§ **TASK REQUIREMENTS**
Select all lines holding the word "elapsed" from the entries that follow.

§ **Rows from a robot dataset**

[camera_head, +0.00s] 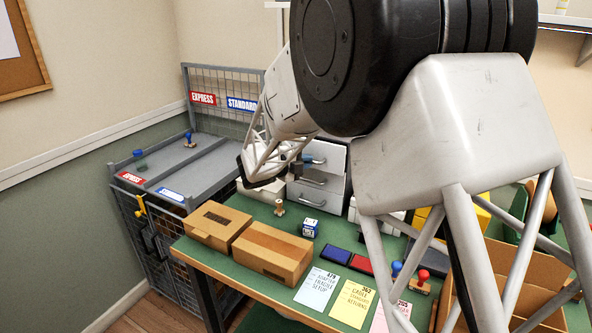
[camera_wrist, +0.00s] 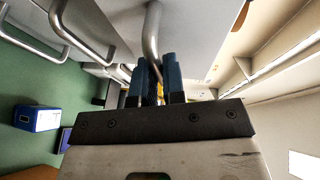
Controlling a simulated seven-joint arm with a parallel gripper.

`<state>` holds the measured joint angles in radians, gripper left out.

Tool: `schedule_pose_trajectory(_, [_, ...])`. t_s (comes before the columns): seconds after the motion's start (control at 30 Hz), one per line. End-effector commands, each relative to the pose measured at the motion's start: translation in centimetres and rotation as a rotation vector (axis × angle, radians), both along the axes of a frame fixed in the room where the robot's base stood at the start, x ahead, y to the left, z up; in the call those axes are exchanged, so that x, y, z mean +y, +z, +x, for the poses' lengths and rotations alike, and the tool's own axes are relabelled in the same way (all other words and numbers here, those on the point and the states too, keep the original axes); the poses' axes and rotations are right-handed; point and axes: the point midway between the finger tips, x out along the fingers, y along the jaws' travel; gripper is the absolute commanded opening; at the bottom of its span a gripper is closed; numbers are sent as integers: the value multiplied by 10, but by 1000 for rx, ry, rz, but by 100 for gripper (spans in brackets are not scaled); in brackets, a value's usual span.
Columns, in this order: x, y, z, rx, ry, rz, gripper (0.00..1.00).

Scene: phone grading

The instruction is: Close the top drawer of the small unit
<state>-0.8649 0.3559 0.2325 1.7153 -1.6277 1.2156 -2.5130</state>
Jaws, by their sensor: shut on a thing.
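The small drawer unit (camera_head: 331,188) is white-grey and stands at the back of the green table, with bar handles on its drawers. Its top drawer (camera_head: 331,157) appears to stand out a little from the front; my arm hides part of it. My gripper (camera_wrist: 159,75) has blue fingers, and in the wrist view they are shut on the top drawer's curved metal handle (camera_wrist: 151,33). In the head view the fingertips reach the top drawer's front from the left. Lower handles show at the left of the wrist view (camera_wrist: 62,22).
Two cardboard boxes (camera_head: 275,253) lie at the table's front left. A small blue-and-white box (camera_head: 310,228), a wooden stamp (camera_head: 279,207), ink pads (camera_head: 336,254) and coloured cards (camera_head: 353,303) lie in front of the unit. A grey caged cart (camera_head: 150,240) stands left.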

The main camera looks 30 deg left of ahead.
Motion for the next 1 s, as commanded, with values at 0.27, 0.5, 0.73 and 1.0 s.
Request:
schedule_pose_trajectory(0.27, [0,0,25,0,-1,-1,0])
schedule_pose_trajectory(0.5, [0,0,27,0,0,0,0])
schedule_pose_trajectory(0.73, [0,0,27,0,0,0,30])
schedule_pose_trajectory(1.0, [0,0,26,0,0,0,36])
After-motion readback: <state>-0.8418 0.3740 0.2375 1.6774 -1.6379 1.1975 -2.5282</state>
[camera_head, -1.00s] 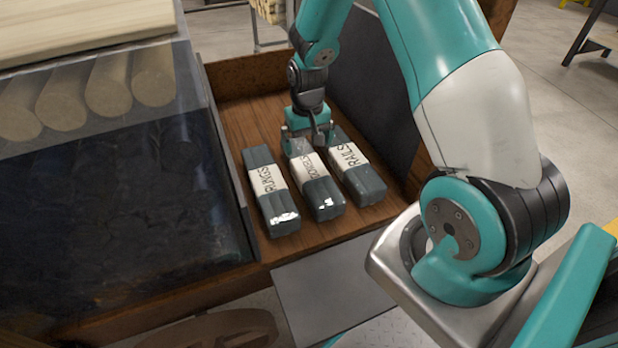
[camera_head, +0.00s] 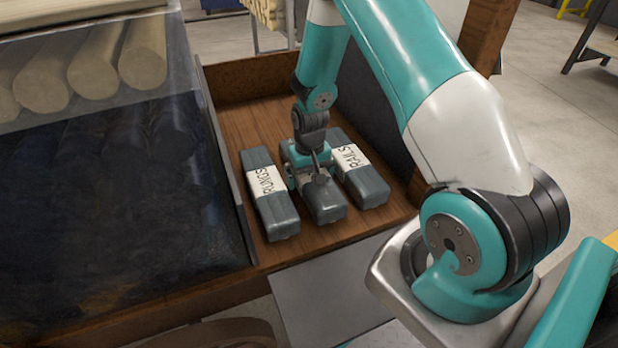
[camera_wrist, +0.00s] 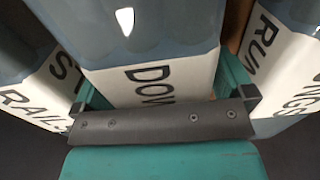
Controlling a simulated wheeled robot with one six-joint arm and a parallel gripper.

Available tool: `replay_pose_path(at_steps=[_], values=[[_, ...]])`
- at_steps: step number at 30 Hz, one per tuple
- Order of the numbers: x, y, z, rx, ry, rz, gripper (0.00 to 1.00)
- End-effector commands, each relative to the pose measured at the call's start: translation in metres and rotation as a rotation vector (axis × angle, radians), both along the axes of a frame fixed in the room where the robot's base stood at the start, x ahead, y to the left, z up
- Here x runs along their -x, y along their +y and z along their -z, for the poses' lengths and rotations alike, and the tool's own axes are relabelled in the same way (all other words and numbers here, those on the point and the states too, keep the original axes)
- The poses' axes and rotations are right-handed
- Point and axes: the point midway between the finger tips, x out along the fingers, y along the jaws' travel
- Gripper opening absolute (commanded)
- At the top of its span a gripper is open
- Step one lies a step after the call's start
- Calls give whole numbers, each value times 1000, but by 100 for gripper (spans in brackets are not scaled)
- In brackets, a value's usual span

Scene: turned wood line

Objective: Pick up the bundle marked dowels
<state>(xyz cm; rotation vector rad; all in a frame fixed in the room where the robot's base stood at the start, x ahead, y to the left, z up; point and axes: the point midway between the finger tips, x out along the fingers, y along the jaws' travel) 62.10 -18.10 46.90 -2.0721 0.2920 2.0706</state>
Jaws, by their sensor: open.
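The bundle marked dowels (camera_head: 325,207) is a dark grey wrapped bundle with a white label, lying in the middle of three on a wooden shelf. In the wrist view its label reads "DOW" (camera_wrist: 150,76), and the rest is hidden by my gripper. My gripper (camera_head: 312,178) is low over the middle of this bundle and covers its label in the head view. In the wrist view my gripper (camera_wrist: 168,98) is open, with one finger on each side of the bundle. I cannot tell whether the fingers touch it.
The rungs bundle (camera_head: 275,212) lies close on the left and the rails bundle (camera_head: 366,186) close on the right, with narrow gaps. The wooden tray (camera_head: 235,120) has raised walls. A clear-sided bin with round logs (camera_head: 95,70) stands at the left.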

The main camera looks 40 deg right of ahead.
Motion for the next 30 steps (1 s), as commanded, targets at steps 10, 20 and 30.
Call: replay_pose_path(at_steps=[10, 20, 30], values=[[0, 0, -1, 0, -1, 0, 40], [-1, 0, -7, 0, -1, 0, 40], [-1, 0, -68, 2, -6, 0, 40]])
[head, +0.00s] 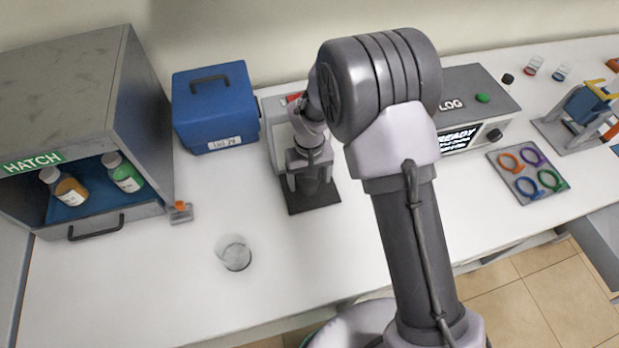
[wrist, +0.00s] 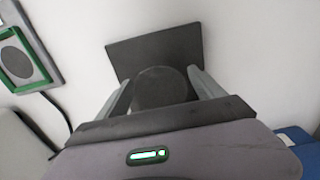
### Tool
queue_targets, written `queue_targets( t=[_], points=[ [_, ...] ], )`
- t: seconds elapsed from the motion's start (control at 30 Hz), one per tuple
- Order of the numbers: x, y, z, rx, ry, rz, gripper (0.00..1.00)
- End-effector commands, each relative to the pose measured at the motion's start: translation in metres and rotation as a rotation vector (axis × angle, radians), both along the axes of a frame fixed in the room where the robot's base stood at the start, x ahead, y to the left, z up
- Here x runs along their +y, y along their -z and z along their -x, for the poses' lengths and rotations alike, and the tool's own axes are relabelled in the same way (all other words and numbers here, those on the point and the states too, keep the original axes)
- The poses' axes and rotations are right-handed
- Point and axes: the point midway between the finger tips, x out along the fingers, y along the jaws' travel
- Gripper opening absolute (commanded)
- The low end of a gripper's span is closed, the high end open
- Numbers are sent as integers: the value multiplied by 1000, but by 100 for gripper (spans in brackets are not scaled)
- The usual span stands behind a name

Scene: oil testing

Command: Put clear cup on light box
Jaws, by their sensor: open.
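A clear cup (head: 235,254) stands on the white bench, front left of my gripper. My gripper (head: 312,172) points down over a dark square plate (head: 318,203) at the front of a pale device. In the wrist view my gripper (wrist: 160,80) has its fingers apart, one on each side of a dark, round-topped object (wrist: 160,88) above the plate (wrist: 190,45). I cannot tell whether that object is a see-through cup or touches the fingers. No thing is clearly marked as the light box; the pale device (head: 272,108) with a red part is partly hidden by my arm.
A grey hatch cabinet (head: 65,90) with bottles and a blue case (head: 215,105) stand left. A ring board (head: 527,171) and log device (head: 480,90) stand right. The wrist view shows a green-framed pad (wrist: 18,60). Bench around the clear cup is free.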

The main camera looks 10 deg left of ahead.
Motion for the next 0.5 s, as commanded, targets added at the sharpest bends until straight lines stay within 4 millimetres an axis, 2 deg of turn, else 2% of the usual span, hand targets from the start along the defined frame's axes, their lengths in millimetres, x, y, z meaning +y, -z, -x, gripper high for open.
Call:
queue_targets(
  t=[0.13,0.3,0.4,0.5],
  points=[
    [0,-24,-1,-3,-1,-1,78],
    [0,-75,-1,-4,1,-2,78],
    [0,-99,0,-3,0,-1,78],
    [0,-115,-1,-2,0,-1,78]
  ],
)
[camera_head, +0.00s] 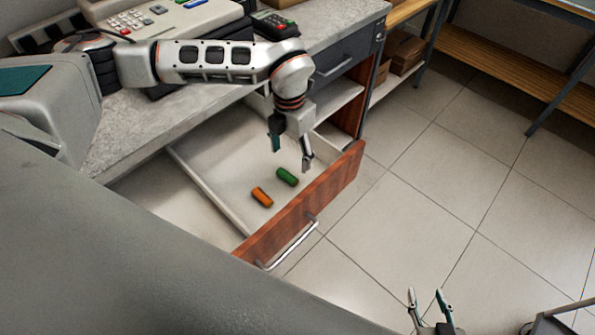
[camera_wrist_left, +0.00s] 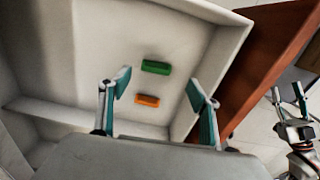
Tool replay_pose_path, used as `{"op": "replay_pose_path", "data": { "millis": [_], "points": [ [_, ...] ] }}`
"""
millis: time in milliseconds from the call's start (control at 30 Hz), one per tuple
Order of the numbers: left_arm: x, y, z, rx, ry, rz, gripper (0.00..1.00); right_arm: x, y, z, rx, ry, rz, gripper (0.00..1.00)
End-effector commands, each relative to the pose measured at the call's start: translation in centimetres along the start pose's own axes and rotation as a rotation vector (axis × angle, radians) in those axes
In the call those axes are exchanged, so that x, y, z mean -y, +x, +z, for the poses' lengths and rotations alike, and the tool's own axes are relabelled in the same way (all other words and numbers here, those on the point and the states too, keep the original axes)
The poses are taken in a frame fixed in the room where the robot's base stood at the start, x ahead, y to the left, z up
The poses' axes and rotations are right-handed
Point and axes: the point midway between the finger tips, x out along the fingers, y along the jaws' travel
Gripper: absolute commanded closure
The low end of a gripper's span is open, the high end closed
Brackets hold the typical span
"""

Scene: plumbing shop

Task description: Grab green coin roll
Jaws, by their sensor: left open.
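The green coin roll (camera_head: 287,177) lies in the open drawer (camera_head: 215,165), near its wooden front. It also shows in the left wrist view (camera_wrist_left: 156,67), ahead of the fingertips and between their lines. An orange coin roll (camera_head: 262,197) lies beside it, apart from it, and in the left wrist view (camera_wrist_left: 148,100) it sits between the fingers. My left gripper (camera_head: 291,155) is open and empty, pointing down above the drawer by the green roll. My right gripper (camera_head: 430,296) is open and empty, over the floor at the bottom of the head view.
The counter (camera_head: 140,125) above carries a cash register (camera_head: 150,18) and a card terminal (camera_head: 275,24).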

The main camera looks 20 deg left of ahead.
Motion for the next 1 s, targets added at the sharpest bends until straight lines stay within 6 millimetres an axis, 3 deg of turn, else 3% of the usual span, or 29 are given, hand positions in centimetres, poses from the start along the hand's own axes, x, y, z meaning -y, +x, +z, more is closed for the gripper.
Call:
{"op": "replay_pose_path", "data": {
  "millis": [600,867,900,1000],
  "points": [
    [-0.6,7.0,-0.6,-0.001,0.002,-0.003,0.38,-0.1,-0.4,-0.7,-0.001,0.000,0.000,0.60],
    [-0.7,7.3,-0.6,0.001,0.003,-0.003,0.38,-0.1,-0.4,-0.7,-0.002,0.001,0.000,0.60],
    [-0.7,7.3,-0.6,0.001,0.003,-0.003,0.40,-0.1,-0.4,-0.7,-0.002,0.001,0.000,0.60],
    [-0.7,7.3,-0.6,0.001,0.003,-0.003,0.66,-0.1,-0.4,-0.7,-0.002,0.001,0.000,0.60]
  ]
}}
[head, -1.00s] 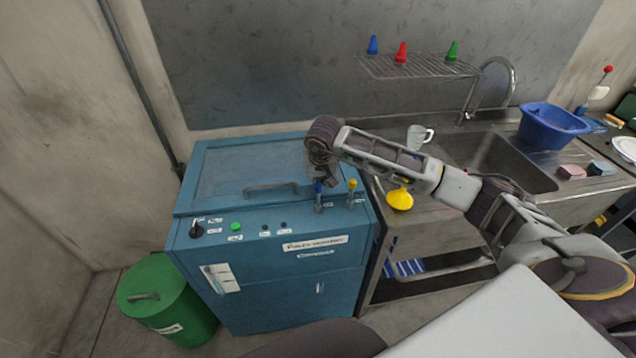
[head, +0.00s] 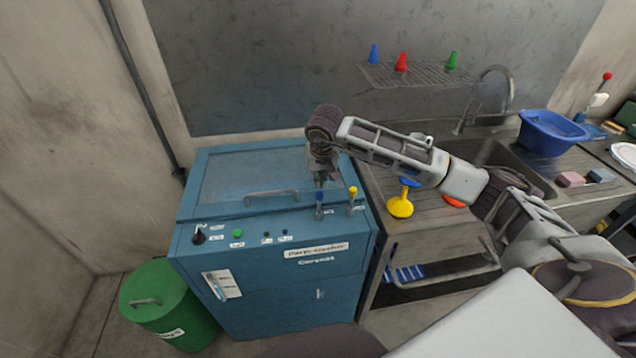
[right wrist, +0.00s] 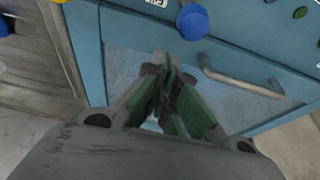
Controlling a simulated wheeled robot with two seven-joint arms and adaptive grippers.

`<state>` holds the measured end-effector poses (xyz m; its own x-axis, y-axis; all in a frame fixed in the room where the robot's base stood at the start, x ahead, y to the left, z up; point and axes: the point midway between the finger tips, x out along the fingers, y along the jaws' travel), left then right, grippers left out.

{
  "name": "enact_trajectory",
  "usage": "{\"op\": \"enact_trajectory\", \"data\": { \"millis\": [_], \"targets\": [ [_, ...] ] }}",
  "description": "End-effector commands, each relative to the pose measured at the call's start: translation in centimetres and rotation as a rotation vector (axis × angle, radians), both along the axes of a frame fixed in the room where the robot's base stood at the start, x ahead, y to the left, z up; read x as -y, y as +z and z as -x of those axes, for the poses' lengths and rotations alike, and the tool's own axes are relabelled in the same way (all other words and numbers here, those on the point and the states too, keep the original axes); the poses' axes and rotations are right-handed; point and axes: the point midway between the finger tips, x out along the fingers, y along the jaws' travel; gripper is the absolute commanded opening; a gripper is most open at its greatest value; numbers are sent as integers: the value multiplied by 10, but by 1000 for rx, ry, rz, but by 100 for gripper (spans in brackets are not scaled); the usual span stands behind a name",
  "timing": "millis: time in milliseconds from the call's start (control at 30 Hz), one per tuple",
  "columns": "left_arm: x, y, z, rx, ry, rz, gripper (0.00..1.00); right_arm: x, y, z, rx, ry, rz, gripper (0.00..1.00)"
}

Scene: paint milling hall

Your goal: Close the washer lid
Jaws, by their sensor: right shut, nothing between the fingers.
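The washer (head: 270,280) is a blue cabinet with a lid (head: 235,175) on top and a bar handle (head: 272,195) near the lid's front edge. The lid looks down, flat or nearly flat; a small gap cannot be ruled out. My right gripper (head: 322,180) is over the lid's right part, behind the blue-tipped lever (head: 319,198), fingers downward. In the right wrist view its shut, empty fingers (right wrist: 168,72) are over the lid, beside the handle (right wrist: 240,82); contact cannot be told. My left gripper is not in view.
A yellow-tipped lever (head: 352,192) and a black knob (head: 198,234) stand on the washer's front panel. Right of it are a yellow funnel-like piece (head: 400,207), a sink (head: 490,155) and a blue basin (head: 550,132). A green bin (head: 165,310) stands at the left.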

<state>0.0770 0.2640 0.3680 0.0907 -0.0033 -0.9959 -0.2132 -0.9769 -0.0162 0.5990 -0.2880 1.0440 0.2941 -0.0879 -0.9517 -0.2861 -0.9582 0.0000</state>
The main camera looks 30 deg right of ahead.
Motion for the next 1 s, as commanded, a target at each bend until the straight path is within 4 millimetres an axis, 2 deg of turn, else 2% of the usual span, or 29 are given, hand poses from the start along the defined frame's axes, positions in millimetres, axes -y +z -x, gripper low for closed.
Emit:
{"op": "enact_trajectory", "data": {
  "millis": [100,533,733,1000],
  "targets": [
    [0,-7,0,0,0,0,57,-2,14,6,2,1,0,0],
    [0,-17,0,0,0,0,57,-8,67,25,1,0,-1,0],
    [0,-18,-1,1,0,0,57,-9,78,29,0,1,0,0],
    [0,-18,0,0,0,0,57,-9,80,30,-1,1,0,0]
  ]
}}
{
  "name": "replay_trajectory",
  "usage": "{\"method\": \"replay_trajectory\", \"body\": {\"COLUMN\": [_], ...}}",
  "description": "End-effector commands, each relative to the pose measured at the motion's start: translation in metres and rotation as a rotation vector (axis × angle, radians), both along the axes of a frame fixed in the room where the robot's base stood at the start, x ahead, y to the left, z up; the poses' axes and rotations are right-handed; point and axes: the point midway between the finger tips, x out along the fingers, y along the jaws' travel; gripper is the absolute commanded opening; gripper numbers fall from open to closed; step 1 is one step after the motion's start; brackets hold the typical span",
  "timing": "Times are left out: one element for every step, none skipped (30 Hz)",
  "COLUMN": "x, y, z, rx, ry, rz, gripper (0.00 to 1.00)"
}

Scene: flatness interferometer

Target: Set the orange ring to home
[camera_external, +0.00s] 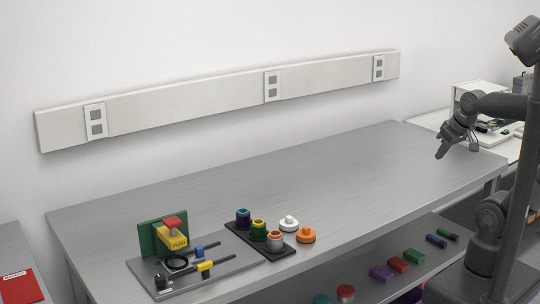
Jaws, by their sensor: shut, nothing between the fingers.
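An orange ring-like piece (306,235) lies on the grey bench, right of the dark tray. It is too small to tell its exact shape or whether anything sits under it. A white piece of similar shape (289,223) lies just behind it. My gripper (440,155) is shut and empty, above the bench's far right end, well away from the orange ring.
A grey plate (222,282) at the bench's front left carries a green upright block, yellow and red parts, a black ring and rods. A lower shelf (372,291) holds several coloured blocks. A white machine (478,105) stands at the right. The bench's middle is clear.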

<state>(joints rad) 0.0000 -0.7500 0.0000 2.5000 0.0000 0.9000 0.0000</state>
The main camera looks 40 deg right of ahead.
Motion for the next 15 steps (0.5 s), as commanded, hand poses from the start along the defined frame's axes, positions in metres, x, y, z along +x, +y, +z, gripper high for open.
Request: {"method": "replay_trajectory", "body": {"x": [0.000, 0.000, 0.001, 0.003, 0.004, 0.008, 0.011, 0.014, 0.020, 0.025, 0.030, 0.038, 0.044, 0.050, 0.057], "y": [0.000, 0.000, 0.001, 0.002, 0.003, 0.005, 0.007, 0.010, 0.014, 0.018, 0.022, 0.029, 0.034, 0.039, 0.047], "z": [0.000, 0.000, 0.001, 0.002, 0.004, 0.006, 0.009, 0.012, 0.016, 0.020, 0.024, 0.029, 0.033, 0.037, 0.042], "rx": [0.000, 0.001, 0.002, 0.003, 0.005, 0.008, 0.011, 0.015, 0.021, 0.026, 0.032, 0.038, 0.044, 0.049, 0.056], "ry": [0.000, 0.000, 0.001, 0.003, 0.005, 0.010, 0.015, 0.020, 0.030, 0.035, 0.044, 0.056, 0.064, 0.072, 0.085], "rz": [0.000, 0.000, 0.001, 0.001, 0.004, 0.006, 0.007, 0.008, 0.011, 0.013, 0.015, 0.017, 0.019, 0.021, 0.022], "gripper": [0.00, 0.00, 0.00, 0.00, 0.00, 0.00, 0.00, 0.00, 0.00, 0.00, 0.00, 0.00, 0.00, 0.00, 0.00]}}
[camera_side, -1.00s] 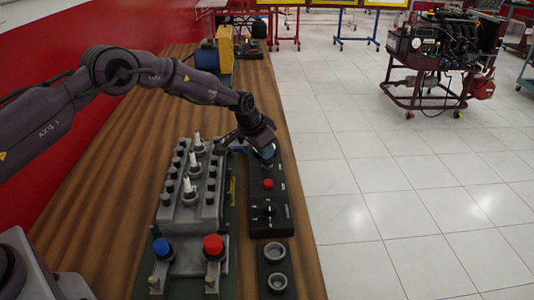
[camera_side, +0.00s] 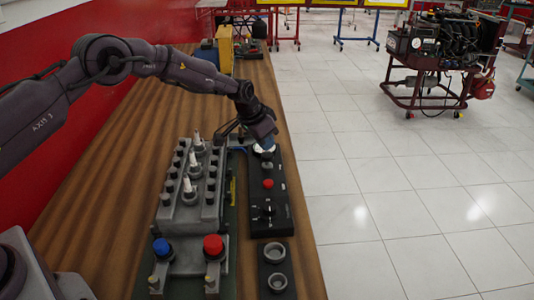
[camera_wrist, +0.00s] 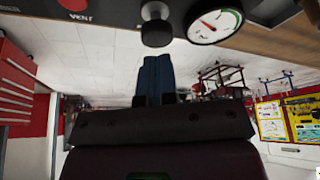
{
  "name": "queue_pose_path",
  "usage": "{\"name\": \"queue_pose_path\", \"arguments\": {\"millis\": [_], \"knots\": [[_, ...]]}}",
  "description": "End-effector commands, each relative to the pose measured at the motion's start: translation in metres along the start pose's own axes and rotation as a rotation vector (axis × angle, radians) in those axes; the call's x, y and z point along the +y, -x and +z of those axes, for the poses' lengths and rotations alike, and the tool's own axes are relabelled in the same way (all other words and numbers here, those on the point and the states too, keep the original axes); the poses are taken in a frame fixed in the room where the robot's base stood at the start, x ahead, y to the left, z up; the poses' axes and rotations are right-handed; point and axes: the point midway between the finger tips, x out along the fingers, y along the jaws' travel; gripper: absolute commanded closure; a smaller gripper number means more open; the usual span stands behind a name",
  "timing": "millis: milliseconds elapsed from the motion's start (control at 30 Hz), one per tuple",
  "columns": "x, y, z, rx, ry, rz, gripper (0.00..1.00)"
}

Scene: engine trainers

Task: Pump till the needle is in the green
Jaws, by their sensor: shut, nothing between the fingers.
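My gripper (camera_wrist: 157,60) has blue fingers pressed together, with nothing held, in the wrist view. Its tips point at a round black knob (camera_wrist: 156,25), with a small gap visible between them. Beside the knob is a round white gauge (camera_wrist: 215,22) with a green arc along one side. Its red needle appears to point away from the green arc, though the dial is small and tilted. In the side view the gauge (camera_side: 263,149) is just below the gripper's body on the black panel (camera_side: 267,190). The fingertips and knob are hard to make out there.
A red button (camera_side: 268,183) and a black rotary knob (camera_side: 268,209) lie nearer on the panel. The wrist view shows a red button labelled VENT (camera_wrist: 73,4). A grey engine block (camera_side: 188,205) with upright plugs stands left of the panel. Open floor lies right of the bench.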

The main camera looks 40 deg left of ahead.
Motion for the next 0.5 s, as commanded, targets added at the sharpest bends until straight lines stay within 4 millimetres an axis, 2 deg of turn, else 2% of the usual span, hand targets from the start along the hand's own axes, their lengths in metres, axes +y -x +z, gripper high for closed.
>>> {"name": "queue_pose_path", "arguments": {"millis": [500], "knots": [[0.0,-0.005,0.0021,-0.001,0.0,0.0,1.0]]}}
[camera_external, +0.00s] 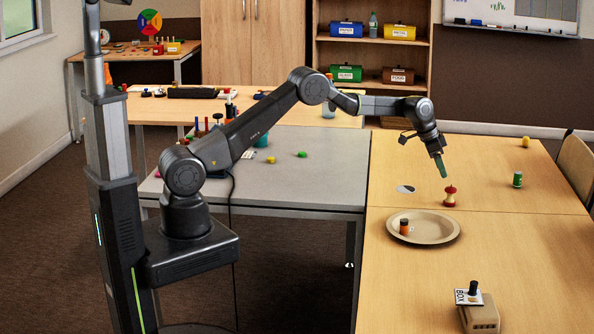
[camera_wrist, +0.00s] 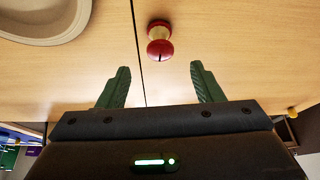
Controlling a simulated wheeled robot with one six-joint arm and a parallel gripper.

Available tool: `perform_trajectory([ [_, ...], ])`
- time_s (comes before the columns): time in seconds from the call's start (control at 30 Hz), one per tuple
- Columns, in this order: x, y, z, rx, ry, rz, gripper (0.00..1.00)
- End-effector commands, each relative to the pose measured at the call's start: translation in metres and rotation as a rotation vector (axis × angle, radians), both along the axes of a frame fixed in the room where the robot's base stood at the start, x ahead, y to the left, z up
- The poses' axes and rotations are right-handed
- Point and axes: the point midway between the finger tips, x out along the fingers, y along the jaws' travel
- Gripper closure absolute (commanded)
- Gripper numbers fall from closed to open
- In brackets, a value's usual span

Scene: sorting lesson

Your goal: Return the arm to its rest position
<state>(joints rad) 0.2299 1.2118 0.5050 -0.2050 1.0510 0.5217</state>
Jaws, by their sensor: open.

§ **COMPLETED TASK**
- t: seconds elapsed from the motion's start (control at 30 Hz), one per tuple
  "timing": "millis: milliseconds elapsed from the motion's start (control at 30 Hz), one per tuple",

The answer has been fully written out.